_Exercise task_.
The records that follow are to be repeated exactly, with the pictures removed.
───── Records supplied
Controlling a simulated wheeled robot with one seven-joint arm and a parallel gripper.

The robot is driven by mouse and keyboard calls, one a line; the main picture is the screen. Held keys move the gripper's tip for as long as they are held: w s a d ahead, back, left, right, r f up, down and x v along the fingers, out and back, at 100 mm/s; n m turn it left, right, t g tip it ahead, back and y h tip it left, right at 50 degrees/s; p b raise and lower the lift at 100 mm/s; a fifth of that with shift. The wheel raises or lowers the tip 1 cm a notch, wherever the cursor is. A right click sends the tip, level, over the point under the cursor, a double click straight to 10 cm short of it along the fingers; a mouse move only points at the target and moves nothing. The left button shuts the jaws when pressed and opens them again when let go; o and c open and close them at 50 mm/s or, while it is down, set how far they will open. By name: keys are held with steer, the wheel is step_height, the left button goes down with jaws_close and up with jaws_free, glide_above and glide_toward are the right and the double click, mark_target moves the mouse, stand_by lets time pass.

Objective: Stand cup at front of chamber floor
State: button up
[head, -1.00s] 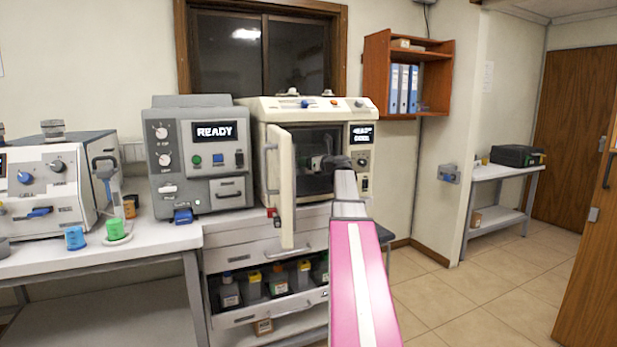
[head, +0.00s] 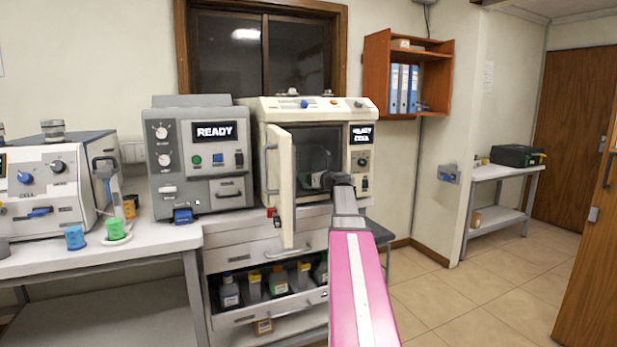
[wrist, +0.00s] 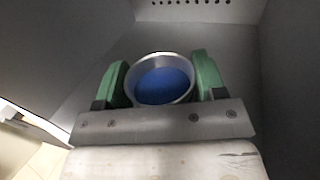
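The cup (wrist: 162,80) is a round metal cup with a blue inside, seen from above in the wrist view. My gripper (wrist: 162,82) has its green fingers against both sides of the cup and is shut on it. The chamber (head: 318,150) is the cream machine's open cavity in the head view, and my gripper (head: 322,180) reaches low into its front. The grey chamber floor (wrist: 225,42) shows beyond the cup. The cup's underside is hidden, so I cannot tell whether it touches the floor.
The chamber door (head: 287,188) stands open on the left. Chamber walls rise close on both sides, and the back wall has a row of holes (wrist: 195,2). A grey machine (head: 200,155) stands to the left.

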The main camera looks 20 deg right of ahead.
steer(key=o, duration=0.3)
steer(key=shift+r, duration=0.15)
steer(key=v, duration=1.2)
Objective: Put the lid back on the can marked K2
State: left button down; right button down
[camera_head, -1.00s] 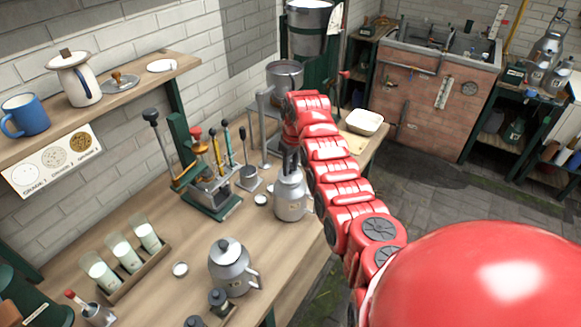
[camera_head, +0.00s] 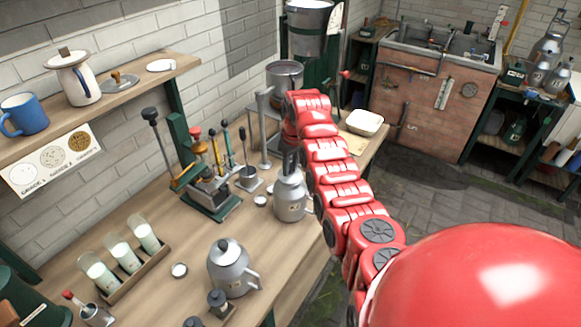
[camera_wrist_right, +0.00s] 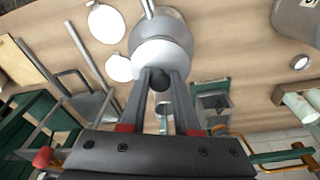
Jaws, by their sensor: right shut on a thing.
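A grey metal can (camera_head: 290,204) with a small label, too small to read, stands near the bench's right edge. My right gripper (camera_head: 290,163) is above it, pointing down. In the right wrist view my right gripper (camera_wrist_right: 161,78) is shut on the dark knob of a pale round lid (camera_wrist_right: 158,53). The lid is over the can's mouth, with the can body (camera_wrist_right: 165,24) behind it. I cannot tell whether the lid is seated or slightly above the rim. A second can (camera_head: 231,272), with a knobbed lid on, stands nearer the front. My left gripper is not in view.
A lever press (camera_head: 212,190) stands left of the can. Small pale discs (camera_head: 260,200) lie beside it, and another (camera_head: 179,270) lies nearer. A rack of glasses (camera_head: 135,277) is at the left front. A white basin (camera_head: 364,122) is at the far end.

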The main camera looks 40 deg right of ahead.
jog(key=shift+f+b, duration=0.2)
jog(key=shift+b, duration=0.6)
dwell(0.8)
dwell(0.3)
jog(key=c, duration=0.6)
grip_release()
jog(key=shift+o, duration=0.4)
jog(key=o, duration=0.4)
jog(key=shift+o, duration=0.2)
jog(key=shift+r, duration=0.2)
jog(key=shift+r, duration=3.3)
──────────
_Solution to the exercise_.
Controlling a simulated wheeled robot with one seven-joint arm and a parallel gripper.

The robot is driven by mouse and keyboard calls, one a line; the main picture is the screen. Held keys move the gripper's tip for as long as they are held: w s a d ahead, back, left, right, r f up, down and x v along the fingers, out and back, at 100 mm/s; n m turn it left, right, t g tip it ahead, back and y h tip it left, right at 50 degrees/s; p b raise and lower the lift at 100 mm/s; a fifth of that with shift. The wheel raises or lowers the tip 1 cm a notch, wherever the cursor is. A right click sends the tip, level, over the point under the cursor, a double click straight to 10 cm short of it along the fingers; a mouse move only points at the target and moves nothing. The left button shuts the jaws when pressed and opens them again when let go; o and c open and close them at 50 mm/s or, while it is down, set how far they will open. By name: keys are held with steer, the wheel is step_height, the left button goes down with jaws_close and up with jaws_free, glide_above and glide_toward are the right and the double click, mark_target moves the mouse, stand_by lets time pass.

Objective: Stand cup at front of chamber floor
State: button up
[head, -1.00s] 
[head, +0.00s] 
[wrist, +0.00s] 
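The cup (wrist: 162,80) is a round metal cup with a blue inside, seen from above in the wrist view. My gripper (wrist: 162,82) has its green fingers against both sides of the cup and is shut on it. The chamber (head: 318,150) is the cream machine's open cavity in the head view, and my gripper (head: 322,180) reaches low into its front. The grey chamber floor (wrist: 225,42) shows beyond the cup. The cup's underside is hidden, so I cannot tell whether it touches the floor.
The chamber door (head: 287,188) stands open on the left. Chamber walls rise close on both sides, and the back wall has a row of holes (wrist: 195,2). A grey machine (head: 200,155) stands to the left.

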The main camera looks 20 deg right of ahead.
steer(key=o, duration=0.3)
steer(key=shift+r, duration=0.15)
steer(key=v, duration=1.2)
Objective: Put the lid back on the can marked K2
State: left button down; right button down
[camera_head, -1.00s] 
[camera_head, +0.00s] 
[camera_wrist_right, +0.00s] 
Jaws, by their sensor: right shut on a thing.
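A grey metal can (camera_head: 290,204) with a small label, too small to read, stands near the bench's right edge. My right gripper (camera_head: 290,163) is above it, pointing down. In the right wrist view my right gripper (camera_wrist_right: 161,78) is shut on the dark knob of a pale round lid (camera_wrist_right: 158,53). The lid is over the can's mouth, with the can body (camera_wrist_right: 165,24) behind it. I cannot tell whether the lid is seated or slightly above the rim. A second can (camera_head: 231,272), with a knobbed lid on, stands nearer the front. My left gripper is not in view.
A lever press (camera_head: 212,190) stands left of the can. Small pale discs (camera_head: 260,200) lie beside it, and another (camera_head: 179,270) lies nearer. A rack of glasses (camera_head: 135,277) is at the left front. A white basin (camera_head: 364,122) is at the far end.

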The main camera looks 40 deg right of ahead.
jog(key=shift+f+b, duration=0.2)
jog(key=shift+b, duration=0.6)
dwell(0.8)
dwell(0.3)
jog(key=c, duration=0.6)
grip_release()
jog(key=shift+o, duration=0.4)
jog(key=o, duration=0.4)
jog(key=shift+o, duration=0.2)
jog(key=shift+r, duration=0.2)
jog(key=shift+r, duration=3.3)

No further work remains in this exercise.